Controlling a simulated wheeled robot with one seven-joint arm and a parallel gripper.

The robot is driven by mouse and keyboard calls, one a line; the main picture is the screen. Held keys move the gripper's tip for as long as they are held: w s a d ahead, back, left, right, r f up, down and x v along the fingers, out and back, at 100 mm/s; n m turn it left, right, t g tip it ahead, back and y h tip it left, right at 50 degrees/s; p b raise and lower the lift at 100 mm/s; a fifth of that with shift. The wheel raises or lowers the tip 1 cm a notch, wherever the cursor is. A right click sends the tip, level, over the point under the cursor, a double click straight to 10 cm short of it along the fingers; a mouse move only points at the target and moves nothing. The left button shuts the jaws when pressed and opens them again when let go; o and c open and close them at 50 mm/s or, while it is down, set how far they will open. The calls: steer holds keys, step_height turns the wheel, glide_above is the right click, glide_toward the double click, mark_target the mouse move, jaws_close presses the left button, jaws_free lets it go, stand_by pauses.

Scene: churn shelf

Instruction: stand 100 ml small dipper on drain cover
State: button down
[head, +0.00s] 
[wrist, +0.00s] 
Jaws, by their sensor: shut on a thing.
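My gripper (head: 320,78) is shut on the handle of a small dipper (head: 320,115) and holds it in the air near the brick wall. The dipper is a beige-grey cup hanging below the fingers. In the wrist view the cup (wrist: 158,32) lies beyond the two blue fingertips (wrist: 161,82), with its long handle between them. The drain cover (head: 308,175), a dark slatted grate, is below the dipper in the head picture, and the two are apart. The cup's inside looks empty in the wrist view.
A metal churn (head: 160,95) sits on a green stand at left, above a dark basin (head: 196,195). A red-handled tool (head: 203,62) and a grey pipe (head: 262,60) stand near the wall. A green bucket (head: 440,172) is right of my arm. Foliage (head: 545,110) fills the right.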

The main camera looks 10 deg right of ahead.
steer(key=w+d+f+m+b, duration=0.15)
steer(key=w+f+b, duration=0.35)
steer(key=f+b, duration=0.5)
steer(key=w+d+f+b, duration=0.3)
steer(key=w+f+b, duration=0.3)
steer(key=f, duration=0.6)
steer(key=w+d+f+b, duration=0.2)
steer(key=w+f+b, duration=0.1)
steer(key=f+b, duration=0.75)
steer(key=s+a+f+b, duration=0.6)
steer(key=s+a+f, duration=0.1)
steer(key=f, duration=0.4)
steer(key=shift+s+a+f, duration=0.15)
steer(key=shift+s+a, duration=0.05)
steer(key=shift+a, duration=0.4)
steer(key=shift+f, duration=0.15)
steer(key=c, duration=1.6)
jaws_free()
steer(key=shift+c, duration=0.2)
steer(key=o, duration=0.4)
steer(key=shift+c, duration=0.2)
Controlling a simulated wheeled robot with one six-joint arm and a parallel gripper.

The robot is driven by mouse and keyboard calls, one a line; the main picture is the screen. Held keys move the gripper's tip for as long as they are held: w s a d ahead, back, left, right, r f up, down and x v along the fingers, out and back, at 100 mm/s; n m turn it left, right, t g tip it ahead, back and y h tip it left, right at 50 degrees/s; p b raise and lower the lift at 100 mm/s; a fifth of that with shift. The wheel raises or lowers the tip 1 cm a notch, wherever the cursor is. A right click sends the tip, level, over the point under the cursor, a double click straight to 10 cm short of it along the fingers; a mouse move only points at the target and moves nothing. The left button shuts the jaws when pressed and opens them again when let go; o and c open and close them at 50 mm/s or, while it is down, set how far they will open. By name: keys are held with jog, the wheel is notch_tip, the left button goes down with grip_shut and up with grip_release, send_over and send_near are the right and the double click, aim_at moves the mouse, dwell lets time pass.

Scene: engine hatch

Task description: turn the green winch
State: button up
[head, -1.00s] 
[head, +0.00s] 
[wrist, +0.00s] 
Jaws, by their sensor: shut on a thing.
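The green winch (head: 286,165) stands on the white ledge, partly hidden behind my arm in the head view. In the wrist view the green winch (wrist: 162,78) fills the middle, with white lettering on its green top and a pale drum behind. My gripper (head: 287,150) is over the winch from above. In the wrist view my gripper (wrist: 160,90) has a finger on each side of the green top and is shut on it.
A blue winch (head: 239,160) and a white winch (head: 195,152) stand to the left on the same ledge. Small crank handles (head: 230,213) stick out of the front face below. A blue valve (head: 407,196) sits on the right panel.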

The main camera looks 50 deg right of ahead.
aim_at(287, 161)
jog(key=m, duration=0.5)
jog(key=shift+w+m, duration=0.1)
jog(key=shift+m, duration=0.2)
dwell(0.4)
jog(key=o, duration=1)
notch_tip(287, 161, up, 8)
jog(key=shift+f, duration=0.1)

■ ■ ■ ■ ■ ■ ■

▶ **SET TASK**
Make an exact copy of the listing, including every line.

▶ **FINISHED ANSWER**
Controlling a simulated wheeled robot with one seven-joint arm and a parallel gripper.

The robot is driven by mouse and keyboard calls, one a line; the main picture is the screen. Held keys move the gripper's tip for as long as they are held: w s a d ahead, back, left, right, r f up, down and x v along the fingers, out and back, at 100 mm/s; n m turn it left, right, t g tip it ahead, back and y h tip it left, right at 50 degrees/s; p b raise and lower the lift at 100 mm/s; a fifth of that with shift. The wheel raises or lowers the tip 1 cm a notch, wherever the cursor is. A right click sends the tip, level, over the point under the cursor, a double click straight to 10 cm short of it along the fingers; a mouse move only points at the target and moves nothing. The left button shuts the jaws when pressed and opens them again when let go; o and c open and close them at 50 mm/s or, while it is down, set how far they will open. The calls: steer holds keys, step_height turns the wheel, glide_above is the right click, glide_toward the double click, mark_target the mouse move, jaws_close presses the left button, jaws_free lets it go, stand_by pauses.

Scene: churn shelf

Instruction: stand 100 ml small dipper on drain cover
State: button down
[head, +0.00s] 
[wrist, +0.00s] 
Jaws, by their sensor: shut on a thing.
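My gripper (head: 320,78) is shut on the handle of a small dipper (head: 320,115) and holds it in the air near the brick wall. The dipper is a beige-grey cup hanging below the fingers. In the wrist view the cup (wrist: 158,32) lies beyond the two blue fingertips (wrist: 161,82), with its long handle between them. The drain cover (head: 308,175), a dark slatted grate, is below the dipper in the head picture, and the two are apart. The cup's inside looks empty in the wrist view.
A metal churn (head: 160,95) sits on a green stand at left, above a dark basin (head: 196,195). A red-handled tool (head: 203,62) and a grey pipe (head: 262,60) stand near the wall. A green bucket (head: 440,172) is right of my arm. Foliage (head: 545,110) fills the right.

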The main camera looks 10 deg right of ahead.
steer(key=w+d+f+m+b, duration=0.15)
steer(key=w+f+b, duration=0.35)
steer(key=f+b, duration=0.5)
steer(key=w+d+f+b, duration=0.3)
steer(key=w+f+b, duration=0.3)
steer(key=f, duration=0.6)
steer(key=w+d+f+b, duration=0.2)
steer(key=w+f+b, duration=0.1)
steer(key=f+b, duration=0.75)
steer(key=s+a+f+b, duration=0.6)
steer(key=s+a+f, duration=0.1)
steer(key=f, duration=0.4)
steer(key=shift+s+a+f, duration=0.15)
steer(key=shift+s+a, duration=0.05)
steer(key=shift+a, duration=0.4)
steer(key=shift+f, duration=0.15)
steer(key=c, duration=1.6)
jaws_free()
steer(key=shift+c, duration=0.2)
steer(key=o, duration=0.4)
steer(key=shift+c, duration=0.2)
Controlling a simulated wheeled robot with one six-joint arm and a parallel gripper.

The robot is driven by mouse and keyboard calls, one a line; the main picture is the screen. Held keys move the gripper's tip for as long as they are held: w s a d ahead, back, left, right, r f up, down and x v along the fingers, out and back, at 100 mm/s; n m turn it left, right, t g tip it ahead, back and y h tip it left, right at 50 degrees/s; p b raise and lower the lift at 100 mm/s; a fifth of that with shift. The wheel raises or lowers the tip 1 cm a notch, wherever the cursor is. A right click sends the tip, level, over the point under the cursor, a double click straight to 10 cm short of it along the fingers; a mouse move only points at the target and moves nothing. The left button shuts the jaws when pressed and opens them again when let go; o and c open and close them at 50 mm/s or, while it is down, set how far they will open. By name: keys are held with jog, the wheel is notch_tip, the left button goes down with grip_shut and up with grip_release, send_over and send_near are the right and the double click, aim_at moves the mouse, dwell lets time pass.

Scene: engine hatch

Task description: turn the green winch
State: button up
[head, -1.00s] 
[head, +0.00s] 
[wrist, +0.00s] 
Jaws, by their sensor: shut on a thing.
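The green winch (head: 286,165) stands on the white ledge, partly hidden behind my arm in the head view. In the wrist view the green winch (wrist: 162,78) fills the middle, with white lettering on its green top and a pale drum behind. My gripper (head: 287,150) is over the winch from above. In the wrist view my gripper (wrist: 160,90) has a finger on each side of the green top and is shut on it.
A blue winch (head: 239,160) and a white winch (head: 195,152) stand to the left on the same ledge. Small crank handles (head: 230,213) stick out of the front face below. A blue valve (head: 407,196) sits on the right panel.

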The main camera looks 50 deg right of ahead.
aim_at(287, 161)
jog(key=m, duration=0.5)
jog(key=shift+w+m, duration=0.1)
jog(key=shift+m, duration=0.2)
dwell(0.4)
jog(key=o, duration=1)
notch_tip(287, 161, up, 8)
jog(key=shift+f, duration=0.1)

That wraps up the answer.